We've all been in the zone at one time or another. When you're in the zone you don't doubt yourself, you're focused and you just play. The disc, or ball, seems bigger and time seems slower. You play at the highest level you're capable of when you're in the zone. You are truly living in the moment. If I were to ask you later what moves you did, you probably couldn't remember.

When you are in the zone you are using you natural ability and you're allowing things to happen rather than trying to control them by thinking about it too much. You're allowing yourself to play well instead letting your thoughts your doubts and insecurities get in the way of that. A lot of nerves can get in your way if you let them. Though nerves can be good if channeled the right way.

The difficult thing about the zone is you never really know when you're going to get there. To play well in competition I don't think you need to be in the zone but it sure helps. It's like icing on the cake. When you are in that mindset the judgmental side of your brain is on vacation, thus allowing you to perform at your best. I suggest practicing that non-judgmental mindset.

"Think about what you're doing instead of how you're doing." Think about what you want to do each moment. Focus on the frisbee, the conditions, the moves, where you want "the set" to be so you can nail the catch or move, on getting your partner good throws. Don't spend much time thinking about whether the routine is going well or not, or whether you're playing well or not. By not judging your performance and just concentrating on what's happening and what you need to do at that very moment you're more likely to play better. And you might end up in the zone and really playing at the top of your game.

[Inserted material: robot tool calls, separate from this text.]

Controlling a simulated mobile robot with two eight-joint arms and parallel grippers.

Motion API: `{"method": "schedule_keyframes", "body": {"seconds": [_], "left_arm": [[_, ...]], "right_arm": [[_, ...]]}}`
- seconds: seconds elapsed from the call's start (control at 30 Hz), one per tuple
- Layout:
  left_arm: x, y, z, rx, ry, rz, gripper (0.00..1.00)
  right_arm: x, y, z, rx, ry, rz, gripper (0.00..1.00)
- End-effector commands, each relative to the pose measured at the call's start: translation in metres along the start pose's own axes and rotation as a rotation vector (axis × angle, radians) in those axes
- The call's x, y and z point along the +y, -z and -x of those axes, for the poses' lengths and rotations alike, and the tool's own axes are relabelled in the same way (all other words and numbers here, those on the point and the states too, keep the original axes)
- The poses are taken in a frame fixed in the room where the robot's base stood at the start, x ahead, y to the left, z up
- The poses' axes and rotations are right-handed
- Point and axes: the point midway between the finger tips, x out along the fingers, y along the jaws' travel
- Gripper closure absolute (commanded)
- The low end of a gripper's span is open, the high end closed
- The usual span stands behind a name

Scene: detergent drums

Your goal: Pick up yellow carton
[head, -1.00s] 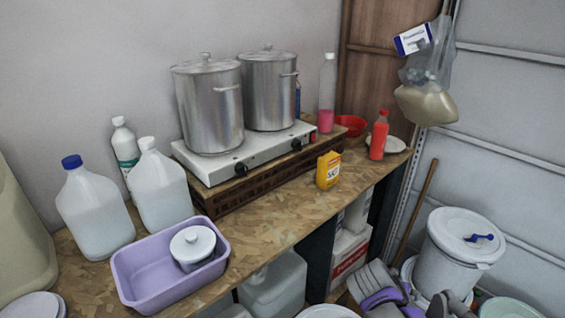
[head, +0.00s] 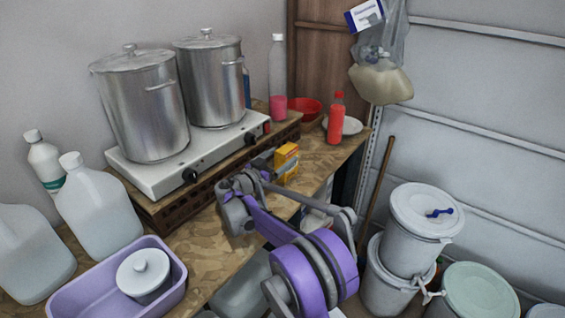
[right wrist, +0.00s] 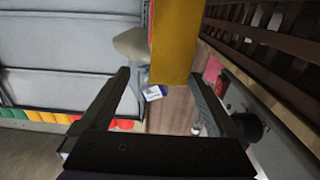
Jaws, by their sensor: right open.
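The yellow carton (head: 286,160) stands on the wooden worktop (head: 325,150), in front of the hotplate's wooden base. In the right wrist view the carton (right wrist: 175,40) shows yellow with an orange-red side at the top middle, sideways in the picture. My right gripper (right wrist: 160,76) is open there, with the carton in line with the gap between its fingers. I cannot tell whether a finger touches it. My left gripper is not in view.
Two steel pots (head: 145,105) stand on a white hotplate (head: 150,178) just behind. A red bottle (head: 336,120) and a plate (head: 352,126) stand beyond the carton. A purple tub (head: 75,293) and jugs (head: 100,212) are at left. White buckets (head: 425,225) stand at right.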

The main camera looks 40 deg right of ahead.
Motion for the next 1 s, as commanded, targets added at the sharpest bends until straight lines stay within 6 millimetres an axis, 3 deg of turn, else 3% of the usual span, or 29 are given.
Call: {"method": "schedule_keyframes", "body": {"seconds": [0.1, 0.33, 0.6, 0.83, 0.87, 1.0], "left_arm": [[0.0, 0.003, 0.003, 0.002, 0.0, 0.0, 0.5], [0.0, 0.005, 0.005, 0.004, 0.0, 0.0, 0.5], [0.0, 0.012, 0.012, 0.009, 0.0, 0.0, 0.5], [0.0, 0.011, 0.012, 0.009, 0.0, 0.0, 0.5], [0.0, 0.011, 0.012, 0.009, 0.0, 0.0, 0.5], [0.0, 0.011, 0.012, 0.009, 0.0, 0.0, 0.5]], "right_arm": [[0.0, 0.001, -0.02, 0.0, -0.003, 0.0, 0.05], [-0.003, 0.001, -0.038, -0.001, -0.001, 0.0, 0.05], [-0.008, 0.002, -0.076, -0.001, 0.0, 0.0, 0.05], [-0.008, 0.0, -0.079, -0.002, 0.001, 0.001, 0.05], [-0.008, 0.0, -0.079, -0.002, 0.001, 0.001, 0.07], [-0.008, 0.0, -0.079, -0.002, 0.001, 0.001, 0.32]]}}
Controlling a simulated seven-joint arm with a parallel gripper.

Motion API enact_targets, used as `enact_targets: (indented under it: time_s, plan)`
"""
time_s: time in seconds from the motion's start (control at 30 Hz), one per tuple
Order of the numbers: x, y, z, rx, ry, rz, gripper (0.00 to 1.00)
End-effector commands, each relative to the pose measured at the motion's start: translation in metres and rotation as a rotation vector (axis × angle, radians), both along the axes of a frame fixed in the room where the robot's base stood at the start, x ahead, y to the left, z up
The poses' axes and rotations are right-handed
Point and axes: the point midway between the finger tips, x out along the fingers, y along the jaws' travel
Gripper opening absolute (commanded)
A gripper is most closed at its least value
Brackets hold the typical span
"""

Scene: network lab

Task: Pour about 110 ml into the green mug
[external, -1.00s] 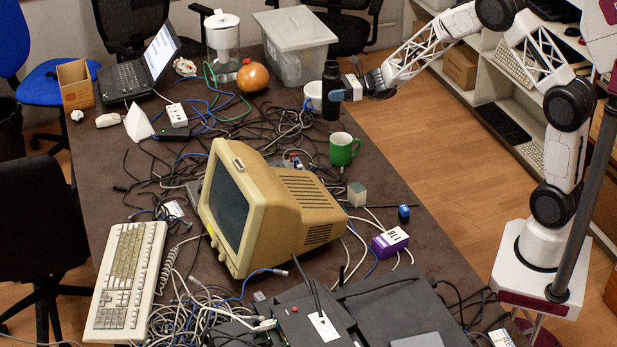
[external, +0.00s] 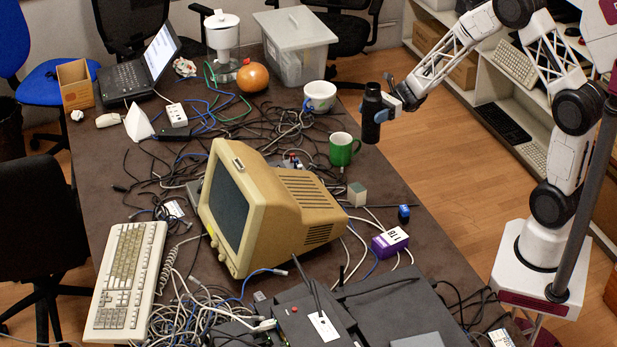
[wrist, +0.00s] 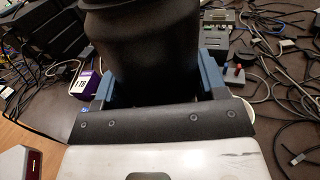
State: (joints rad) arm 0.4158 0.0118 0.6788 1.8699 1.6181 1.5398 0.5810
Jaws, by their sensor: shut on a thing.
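The green mug (external: 343,150) stands upright on the table, with a pale inside; no liquid can be made out in it from here. My gripper (external: 379,113) is shut on a black bottle (external: 371,118) and holds it upright, to the right of the mug and a little higher in the external view. In the wrist view the dark bottle (wrist: 145,50) fills the top middle between my gripper's blue fingers (wrist: 157,88). The bottle's contents are hidden.
A white bowl-like cup (external: 319,96) stands behind the mug. A beige monitor (external: 265,205) is in front and left of it. A purple box (external: 390,242) and a small pale cube (external: 357,194) lie nearer. Tangled cables cover much of the table (external: 440,262).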

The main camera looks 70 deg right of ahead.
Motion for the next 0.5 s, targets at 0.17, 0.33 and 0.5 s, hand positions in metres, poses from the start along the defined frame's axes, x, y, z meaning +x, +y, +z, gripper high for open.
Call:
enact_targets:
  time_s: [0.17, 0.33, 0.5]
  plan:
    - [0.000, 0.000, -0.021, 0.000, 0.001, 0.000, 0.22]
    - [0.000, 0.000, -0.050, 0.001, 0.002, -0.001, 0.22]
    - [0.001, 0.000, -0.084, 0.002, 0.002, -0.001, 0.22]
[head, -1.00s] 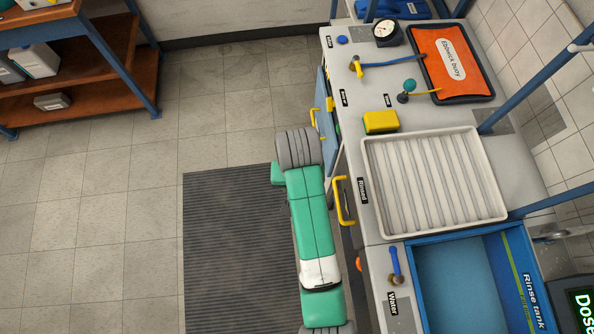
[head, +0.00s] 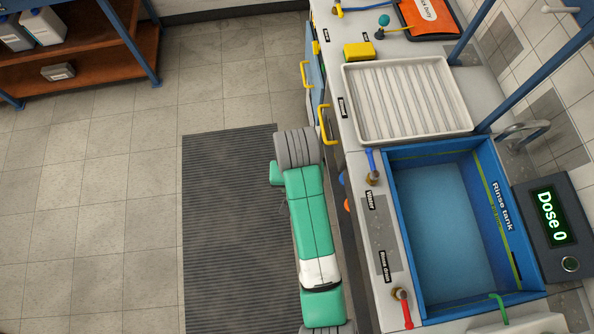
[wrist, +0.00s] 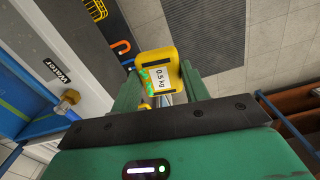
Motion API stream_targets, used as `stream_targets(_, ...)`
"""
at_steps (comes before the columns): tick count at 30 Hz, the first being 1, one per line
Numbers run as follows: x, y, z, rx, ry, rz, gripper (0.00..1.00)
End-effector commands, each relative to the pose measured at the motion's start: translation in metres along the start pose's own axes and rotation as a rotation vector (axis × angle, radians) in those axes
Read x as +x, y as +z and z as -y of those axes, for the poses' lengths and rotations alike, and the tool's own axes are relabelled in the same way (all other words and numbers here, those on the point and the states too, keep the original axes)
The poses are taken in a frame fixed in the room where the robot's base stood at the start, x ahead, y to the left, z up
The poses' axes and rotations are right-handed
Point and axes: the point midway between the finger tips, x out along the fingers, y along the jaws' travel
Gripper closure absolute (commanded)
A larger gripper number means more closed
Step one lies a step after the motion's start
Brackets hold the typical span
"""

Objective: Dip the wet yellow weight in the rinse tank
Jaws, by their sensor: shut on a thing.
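In the wrist view the yellow weight (wrist: 155,62), labelled 0.5 kg, is between the green fingers of my gripper (wrist: 160,88), which is shut on it. A green mark shows on its label. Whether its surface is wet I cannot tell. The blue rinse tank (head: 502,205) is set in the bench at the right of the head view. Its inside is pale blue, and I cannot tell the water level. In the wrist view part of the blue tank (wrist: 35,127) shows at the left, so the weight is beside it, not over it. My gripper is outside the head view.
A blue-handled valve (head: 371,168) labelled Water and a red-handled drain valve (head: 402,305) stand along the tank's left side. A white ribbed tray (head: 405,97), a yellow block (head: 358,52) and a Dose 0 display (head: 552,220) are nearby. Blue frame posts (head: 530,70) rise behind the bench.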

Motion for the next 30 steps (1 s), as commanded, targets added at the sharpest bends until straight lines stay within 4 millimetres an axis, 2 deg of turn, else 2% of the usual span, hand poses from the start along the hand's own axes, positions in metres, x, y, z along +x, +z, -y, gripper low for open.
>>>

Doubt is the little bug that can creep into your mind and hurt your performance. Obviously we all have doubt and fear creep in to a certain extent. It's not bad having it. The key is to manage it. For example, if in the finals and you're going for a particular spinning catch and thinking about the possibility that you might drop it, you just increased the chance of dropping it tenfold. If, however,

you just calmly focus on smoothly setting the disc at just the right height so that the frisbee will end up in the just the spot for the catch then you'll probably nail it. Now let's say you don't catch it. (This is actually even more important.) Don't care! It doesn't matter! Be aware that you dropped the disc but don't get down on yourself about it. Just focus on the next thing you need to do. Keep plugging away. Stay in the moment. So just pick up the disc, relax, and throw your partner a great throw and move on to the next Co-op or combo. Think about you're next move with all the confidence you had before. If you don't judge the mistake or drop, if you don't get mad at yourself, it won't slow your momentum. If you think to yourself, "No problem" you increase your odds of catching the next one and hitting the next combo. By having the mental discipline to try and stay in the moment, eventually you will actually be in the moment and in the zone.